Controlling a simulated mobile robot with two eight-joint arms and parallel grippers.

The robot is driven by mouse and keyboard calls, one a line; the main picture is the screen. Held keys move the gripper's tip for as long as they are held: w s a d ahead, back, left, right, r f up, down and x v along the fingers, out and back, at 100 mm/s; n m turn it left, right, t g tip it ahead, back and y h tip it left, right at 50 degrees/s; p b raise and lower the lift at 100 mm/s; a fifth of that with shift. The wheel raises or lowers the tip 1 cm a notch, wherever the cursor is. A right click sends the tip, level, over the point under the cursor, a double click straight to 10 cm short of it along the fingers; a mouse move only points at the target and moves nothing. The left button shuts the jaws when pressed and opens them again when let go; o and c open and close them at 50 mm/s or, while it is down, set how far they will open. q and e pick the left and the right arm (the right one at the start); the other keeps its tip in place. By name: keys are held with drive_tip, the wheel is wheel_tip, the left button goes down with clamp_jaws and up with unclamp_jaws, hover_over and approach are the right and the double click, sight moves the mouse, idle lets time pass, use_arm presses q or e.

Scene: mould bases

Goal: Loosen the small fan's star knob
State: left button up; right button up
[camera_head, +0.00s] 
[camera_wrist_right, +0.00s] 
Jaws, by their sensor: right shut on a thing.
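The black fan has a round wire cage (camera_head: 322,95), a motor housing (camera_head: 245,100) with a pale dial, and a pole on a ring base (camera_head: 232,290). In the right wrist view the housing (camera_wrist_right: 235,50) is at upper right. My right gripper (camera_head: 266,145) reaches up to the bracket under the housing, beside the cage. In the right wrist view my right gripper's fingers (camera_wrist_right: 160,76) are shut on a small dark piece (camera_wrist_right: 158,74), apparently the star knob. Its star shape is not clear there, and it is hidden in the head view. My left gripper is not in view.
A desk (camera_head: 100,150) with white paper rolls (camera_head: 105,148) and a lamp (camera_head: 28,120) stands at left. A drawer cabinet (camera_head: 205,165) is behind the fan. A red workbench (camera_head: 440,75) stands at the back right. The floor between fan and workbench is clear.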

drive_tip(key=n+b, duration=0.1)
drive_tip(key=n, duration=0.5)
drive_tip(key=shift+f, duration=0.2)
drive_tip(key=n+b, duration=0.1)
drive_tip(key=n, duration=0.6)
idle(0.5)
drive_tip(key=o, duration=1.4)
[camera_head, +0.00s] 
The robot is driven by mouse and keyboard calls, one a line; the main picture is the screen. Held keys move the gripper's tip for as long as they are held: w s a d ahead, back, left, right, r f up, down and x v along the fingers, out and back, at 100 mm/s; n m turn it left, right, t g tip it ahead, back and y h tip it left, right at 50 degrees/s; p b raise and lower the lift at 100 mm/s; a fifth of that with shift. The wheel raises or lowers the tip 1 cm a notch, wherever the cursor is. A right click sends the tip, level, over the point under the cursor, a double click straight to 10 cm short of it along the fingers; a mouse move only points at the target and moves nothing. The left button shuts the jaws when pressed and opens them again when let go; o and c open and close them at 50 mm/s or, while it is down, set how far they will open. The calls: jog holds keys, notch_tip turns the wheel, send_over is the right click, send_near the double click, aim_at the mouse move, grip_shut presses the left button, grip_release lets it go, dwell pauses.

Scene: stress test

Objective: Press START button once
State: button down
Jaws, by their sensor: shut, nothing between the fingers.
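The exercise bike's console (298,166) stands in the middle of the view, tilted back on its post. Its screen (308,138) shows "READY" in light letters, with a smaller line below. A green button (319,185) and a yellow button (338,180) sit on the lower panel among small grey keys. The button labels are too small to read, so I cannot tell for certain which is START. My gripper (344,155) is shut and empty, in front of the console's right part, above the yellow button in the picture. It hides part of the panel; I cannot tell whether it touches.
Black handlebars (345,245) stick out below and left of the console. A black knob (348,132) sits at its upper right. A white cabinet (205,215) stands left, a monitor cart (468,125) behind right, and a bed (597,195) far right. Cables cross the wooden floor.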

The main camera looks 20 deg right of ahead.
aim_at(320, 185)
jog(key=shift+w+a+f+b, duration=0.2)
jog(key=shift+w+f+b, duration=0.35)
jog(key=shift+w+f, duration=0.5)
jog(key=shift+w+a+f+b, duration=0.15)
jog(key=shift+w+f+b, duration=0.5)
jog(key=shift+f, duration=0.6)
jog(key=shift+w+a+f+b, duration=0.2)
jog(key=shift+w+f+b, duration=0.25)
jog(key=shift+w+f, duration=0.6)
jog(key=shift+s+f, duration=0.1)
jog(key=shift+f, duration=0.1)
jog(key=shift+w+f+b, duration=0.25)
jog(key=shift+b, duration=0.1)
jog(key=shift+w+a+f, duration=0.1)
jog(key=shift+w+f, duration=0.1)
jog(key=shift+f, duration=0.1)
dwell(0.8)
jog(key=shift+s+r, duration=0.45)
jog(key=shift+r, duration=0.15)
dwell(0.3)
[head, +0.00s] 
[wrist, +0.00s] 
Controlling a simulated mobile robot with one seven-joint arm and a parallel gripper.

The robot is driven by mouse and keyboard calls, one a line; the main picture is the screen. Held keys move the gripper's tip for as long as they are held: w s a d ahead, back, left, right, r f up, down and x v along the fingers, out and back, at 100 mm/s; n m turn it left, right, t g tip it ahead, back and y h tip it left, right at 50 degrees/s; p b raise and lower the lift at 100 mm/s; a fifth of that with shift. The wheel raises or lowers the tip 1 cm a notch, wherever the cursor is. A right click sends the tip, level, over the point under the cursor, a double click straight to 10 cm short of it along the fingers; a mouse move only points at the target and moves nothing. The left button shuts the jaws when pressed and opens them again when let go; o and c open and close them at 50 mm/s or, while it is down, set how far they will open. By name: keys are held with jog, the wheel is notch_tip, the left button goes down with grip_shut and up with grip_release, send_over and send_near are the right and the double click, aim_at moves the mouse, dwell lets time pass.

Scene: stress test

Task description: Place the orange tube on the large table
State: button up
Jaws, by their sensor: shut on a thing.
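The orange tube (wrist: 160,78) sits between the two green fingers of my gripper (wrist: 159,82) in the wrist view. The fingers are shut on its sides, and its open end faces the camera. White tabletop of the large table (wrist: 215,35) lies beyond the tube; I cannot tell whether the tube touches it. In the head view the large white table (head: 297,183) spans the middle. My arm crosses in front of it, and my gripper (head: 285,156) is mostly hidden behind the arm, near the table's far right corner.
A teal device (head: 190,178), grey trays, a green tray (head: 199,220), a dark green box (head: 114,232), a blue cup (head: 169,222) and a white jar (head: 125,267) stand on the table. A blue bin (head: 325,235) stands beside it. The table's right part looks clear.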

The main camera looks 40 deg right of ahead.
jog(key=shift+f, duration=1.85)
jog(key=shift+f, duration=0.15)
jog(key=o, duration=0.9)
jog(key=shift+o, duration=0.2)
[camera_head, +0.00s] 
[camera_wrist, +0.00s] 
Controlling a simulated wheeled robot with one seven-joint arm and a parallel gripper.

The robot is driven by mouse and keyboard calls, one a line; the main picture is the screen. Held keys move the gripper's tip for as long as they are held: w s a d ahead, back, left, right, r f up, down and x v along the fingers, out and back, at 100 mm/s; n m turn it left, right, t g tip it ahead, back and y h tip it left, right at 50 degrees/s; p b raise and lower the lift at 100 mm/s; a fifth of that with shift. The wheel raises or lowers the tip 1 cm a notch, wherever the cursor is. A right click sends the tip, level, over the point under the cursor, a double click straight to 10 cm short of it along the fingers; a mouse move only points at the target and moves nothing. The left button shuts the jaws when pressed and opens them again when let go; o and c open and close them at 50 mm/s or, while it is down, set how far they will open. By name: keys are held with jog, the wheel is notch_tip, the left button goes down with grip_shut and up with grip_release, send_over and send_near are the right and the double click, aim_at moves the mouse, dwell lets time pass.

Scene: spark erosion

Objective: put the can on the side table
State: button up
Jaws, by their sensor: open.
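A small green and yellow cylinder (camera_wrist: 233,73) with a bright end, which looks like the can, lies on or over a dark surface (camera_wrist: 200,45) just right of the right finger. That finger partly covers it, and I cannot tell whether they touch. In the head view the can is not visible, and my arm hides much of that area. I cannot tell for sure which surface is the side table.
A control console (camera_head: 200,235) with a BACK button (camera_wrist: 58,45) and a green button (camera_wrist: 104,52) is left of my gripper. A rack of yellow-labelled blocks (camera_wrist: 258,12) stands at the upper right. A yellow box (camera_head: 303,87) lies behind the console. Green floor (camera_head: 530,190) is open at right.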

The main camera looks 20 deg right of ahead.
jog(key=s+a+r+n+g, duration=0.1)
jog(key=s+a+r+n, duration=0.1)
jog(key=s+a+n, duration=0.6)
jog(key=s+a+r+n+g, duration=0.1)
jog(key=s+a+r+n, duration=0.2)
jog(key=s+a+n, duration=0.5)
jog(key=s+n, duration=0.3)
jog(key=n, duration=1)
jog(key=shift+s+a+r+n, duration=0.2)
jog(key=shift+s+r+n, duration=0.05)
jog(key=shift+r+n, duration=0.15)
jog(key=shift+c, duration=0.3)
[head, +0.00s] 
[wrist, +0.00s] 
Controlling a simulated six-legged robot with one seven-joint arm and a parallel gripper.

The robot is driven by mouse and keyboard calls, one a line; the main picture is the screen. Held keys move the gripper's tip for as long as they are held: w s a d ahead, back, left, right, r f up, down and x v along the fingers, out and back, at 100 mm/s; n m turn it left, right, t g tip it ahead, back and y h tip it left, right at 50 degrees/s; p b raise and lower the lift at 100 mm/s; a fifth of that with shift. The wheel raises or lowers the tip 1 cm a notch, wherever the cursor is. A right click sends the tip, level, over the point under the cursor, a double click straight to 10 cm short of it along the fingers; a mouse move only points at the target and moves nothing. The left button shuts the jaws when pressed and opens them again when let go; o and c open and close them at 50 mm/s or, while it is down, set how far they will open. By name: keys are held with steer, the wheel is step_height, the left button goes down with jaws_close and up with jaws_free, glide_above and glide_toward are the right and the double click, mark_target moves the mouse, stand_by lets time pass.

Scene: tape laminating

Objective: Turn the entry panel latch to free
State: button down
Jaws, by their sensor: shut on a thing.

* * * * *

## WRITTEN EXERCISE:
Out of the material above, gather each line where "joint" appears.

## COMPLETED TASK:
Controlling a simulated mobile robot with two eight-joint arms and parallel grippers.
Controlling a simulated mobile robot with one seven-joint arm and a parallel gripper.
Controlling a simulated wheeled robot with one seven-joint arm and a parallel gripper.
Controlling a simulated six-legged robot with one seven-joint arm and a parallel gripper.

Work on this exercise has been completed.